*Records of robot episodes*:
-.-.-
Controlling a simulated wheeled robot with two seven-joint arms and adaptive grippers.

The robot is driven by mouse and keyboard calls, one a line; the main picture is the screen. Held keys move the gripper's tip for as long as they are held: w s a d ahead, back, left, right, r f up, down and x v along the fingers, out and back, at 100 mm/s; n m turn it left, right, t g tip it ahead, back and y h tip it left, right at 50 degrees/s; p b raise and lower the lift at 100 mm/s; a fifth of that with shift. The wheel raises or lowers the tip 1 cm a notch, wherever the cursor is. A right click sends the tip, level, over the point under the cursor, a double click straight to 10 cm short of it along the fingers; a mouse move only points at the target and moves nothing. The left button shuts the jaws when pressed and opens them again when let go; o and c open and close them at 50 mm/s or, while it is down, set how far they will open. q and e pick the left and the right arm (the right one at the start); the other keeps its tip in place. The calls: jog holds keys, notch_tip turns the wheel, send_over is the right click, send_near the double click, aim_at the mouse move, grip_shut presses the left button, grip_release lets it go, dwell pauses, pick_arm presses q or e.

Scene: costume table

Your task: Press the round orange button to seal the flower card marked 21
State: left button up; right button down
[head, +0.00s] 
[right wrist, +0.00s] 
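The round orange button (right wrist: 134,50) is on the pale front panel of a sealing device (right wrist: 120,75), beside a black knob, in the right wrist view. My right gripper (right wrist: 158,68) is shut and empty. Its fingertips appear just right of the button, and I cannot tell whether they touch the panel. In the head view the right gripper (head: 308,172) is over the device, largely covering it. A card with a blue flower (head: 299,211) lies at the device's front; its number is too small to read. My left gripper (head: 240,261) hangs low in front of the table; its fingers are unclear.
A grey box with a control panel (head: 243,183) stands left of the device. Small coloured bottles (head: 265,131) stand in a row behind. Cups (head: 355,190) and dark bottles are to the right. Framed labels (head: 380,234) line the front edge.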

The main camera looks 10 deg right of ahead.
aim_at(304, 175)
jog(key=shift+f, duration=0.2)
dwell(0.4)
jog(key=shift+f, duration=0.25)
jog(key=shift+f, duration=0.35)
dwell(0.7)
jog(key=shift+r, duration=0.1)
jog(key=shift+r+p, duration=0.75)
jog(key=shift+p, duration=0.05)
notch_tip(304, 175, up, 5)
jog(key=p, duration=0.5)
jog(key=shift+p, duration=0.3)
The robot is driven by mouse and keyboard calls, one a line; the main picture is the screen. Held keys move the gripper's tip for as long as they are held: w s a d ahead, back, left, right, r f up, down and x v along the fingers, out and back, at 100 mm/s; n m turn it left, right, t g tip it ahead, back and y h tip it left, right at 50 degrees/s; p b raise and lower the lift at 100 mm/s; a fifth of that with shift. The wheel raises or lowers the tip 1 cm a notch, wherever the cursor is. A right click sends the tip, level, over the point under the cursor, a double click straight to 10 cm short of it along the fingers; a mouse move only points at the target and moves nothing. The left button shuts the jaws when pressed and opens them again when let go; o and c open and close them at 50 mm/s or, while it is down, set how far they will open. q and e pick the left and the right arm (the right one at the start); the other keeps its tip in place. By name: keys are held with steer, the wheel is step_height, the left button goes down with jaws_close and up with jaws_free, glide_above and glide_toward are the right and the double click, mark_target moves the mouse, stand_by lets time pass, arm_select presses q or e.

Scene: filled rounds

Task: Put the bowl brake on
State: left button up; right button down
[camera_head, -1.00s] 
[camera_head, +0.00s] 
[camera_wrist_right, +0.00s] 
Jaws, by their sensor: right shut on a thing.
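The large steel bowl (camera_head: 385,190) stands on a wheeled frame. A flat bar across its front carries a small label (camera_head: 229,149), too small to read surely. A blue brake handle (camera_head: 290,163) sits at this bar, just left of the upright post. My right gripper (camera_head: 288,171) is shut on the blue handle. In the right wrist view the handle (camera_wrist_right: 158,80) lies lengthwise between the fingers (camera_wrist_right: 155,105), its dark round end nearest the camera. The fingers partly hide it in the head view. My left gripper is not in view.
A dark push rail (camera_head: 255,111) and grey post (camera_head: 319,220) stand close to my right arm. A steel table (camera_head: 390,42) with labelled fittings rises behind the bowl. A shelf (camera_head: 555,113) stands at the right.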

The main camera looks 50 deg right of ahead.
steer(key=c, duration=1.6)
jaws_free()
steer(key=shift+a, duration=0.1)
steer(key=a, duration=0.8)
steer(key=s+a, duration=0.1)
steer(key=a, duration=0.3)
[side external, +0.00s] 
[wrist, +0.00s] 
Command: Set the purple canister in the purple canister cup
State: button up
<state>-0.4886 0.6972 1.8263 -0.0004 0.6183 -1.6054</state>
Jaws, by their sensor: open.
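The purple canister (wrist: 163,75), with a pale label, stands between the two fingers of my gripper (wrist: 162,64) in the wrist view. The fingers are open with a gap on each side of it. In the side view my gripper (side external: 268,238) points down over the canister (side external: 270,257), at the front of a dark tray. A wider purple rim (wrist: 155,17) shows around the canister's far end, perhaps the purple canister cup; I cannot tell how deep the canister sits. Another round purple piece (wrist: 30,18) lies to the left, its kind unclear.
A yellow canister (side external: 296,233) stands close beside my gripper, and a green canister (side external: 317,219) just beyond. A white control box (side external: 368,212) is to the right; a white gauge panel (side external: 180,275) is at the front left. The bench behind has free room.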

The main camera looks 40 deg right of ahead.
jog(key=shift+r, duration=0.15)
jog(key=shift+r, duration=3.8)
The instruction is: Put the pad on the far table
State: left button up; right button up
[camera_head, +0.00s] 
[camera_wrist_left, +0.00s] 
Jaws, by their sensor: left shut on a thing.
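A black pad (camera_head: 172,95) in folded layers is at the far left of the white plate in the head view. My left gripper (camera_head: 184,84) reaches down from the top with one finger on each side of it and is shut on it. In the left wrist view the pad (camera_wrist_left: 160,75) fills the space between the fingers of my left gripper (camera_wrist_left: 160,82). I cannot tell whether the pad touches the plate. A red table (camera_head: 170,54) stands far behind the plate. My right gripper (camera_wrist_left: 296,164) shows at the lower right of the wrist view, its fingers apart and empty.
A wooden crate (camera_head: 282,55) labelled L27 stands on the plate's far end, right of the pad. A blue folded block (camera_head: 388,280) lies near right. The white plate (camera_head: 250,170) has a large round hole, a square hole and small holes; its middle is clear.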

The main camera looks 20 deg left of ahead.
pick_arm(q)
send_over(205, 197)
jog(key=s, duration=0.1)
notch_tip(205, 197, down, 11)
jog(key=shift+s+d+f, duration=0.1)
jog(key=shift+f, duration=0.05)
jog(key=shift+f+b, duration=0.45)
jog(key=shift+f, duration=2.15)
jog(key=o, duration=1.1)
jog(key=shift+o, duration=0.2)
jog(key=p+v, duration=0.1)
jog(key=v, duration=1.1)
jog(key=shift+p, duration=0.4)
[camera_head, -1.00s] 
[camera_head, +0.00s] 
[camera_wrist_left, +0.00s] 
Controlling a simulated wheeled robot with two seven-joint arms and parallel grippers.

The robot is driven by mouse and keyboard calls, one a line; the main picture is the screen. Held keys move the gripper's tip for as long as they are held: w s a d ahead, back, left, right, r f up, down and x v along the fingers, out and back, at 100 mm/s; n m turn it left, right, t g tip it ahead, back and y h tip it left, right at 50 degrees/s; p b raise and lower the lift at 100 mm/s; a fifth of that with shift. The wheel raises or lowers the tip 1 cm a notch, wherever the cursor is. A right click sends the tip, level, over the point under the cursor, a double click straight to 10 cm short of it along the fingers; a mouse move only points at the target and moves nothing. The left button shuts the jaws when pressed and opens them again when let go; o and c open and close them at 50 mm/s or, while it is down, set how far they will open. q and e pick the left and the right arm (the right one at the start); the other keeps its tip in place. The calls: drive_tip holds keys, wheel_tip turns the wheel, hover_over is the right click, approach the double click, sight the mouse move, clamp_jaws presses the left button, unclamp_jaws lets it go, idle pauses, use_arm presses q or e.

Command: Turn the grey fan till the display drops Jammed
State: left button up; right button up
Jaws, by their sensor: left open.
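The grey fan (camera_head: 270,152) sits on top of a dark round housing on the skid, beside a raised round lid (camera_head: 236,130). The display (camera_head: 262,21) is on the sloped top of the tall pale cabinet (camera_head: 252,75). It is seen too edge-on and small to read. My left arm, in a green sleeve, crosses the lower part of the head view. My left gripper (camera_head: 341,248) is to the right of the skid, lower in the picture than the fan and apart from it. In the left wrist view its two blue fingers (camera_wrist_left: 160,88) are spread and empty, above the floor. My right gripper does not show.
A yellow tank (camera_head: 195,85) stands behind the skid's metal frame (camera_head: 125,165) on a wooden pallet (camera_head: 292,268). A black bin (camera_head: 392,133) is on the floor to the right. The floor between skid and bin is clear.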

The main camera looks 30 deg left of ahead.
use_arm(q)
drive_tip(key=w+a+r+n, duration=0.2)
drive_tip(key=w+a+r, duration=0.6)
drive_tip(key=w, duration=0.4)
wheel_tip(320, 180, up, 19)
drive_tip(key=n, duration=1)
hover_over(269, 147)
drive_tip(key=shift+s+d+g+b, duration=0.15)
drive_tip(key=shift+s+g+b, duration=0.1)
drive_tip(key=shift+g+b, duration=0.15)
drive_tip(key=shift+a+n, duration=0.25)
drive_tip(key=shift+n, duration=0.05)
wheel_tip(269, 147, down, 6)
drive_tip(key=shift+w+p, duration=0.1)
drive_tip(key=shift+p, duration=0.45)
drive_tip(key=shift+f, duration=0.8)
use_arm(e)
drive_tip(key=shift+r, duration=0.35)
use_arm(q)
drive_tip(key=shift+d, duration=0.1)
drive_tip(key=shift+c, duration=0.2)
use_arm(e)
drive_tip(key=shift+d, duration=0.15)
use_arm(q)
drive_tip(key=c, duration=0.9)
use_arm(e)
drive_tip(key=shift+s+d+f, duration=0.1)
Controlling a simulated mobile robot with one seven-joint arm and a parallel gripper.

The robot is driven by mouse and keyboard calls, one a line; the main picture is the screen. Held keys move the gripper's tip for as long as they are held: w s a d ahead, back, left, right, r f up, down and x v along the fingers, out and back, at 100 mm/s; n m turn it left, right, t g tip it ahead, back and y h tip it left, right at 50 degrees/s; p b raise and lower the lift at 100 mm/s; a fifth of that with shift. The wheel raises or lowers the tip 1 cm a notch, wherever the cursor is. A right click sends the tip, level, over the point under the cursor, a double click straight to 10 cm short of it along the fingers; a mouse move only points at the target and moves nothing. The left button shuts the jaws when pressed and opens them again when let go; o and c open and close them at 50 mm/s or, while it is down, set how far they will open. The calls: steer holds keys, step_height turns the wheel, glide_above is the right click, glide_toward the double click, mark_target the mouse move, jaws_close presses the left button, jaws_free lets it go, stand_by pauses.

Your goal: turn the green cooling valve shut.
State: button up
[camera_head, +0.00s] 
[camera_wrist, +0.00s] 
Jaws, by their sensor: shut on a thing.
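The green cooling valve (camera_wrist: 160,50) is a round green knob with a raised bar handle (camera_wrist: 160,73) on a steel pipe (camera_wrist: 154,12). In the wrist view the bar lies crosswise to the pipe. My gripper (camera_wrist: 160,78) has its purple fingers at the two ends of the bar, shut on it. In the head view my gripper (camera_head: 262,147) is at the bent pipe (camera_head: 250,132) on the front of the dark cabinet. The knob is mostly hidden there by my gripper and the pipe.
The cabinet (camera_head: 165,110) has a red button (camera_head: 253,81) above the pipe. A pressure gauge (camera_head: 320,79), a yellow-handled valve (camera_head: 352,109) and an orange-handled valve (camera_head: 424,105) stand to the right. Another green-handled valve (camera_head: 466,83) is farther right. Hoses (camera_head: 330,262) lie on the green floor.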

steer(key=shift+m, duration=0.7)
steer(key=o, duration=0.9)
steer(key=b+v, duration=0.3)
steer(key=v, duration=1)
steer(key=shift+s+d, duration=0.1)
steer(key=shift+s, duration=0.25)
-.-.-
*Task requirements*:
List the lines of the entries that include "seven".

*Solution to the problem*:
Controlling a simulated wheeled robot with two seven-joint arms and adaptive grippers.
Controlling a simulated wheeled robot with two seven-joint arms and parallel grippers.
Controlling a simulated mobile robot with one seven-joint arm and a parallel gripper.

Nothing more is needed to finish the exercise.